Now create the centre-top of the heart. It can help to dangle the pompom from the tie while you trim. Carefully snip into the centre-top as short as you can safely go, then curve this dip up and out towards the top-left and top-right. Then curve the centre-top dip down towards the flattened centre-front and centre-back.
Keep trimming to soften the curves until you’re happy with the shape. Take your time, pause regularly, scrutinise your work and only snip off little bits of fibre at a time. Move the pompom around to see it from different angles and make sure it looks good from both front and back.
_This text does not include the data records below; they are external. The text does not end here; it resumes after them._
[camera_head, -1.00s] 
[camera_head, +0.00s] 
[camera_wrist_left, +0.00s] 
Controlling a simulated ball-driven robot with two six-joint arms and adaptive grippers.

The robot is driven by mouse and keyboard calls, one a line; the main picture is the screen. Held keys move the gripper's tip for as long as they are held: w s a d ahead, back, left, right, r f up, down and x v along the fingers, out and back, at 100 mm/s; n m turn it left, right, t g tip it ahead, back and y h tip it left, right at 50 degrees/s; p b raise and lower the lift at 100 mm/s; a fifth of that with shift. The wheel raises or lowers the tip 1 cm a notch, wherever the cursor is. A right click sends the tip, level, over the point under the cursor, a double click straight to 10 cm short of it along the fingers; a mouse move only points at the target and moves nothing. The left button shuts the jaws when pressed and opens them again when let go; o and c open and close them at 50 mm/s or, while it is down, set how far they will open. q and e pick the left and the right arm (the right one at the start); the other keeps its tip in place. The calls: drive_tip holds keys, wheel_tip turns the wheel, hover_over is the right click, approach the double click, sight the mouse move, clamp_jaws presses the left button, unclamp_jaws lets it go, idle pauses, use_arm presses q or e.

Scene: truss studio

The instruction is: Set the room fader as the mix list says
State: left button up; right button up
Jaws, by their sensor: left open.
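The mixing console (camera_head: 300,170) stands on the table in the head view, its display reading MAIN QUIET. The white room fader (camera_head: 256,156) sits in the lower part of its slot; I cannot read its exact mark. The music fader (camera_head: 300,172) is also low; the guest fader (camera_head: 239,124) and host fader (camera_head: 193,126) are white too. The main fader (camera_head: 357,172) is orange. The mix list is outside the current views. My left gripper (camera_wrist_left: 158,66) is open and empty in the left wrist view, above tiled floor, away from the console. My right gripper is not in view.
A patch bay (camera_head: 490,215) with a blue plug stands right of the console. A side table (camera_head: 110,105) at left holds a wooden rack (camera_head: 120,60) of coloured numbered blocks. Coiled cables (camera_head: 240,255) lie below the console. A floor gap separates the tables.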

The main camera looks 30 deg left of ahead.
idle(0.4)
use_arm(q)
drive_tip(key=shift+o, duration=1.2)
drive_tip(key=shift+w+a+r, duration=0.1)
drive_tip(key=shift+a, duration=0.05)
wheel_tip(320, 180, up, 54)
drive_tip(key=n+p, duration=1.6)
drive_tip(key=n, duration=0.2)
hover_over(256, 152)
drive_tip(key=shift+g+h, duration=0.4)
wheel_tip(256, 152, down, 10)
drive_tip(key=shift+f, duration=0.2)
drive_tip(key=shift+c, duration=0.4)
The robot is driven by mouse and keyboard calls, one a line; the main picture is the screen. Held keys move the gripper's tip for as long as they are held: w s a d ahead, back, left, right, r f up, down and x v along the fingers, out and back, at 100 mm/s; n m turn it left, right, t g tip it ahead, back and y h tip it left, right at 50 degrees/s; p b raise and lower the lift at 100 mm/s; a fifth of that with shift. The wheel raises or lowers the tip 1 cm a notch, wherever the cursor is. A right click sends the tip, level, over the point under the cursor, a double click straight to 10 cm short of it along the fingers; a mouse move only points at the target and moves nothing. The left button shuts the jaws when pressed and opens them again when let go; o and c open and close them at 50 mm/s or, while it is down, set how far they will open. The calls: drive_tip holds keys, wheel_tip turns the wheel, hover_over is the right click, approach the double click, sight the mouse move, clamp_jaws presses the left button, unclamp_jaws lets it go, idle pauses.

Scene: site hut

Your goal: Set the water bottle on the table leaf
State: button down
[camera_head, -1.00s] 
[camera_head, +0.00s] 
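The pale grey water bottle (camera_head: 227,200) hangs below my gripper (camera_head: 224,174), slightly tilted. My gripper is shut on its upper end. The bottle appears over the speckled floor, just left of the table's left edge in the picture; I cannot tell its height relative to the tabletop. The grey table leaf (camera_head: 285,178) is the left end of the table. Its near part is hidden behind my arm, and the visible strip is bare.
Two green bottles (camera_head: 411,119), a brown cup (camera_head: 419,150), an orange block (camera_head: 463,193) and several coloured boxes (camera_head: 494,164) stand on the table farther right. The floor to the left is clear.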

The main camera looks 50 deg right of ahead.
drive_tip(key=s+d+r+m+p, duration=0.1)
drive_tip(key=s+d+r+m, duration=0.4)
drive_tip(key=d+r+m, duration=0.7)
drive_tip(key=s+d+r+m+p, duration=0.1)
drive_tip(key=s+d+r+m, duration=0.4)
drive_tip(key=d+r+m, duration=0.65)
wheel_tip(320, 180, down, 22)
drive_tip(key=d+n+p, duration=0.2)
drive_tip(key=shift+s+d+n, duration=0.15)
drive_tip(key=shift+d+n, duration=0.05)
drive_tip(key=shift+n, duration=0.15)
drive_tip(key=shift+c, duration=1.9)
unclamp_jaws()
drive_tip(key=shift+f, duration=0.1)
You can either do all this by eye or use a ruler to measure the width and height to make sure you’re still on track compared to your drawing. Once it’s finished, you can use it as a decoration or attach it to a project.
What do I do next?
How to draw your own shapes and mark the centre-front
To make your own pompom shapes, you can use our diagrams above as a guide to plan your shape (either trace or photocopy to your desired enlargement). Just make sure your shape doesn’t go too close to the grey circle (this is the pompom’s central yarn bundle), don’t go beyond the outer circle (this is the outer edge of the pompom), and don’t trim too close to the central tie down the side.
To help you keep track of the front, back and sides of your pompom during trimming, try adding a length of contrasting yarn to your pompom to mark the centre front/back. To do this, thread a tapestry needle with a piece of yarn in a contrasting colour and insert into the centre front through to the centre back – make sure your pompom is positioned with the central tie running around in a circle. Pull the needle through carefully to position the marker yarn. Wash, then work your pompom into your desired shape, using the marker yarn to show you the location of the centre front/back. When you’re happy with your shape, use tweezers to carefully remove this one yarn length.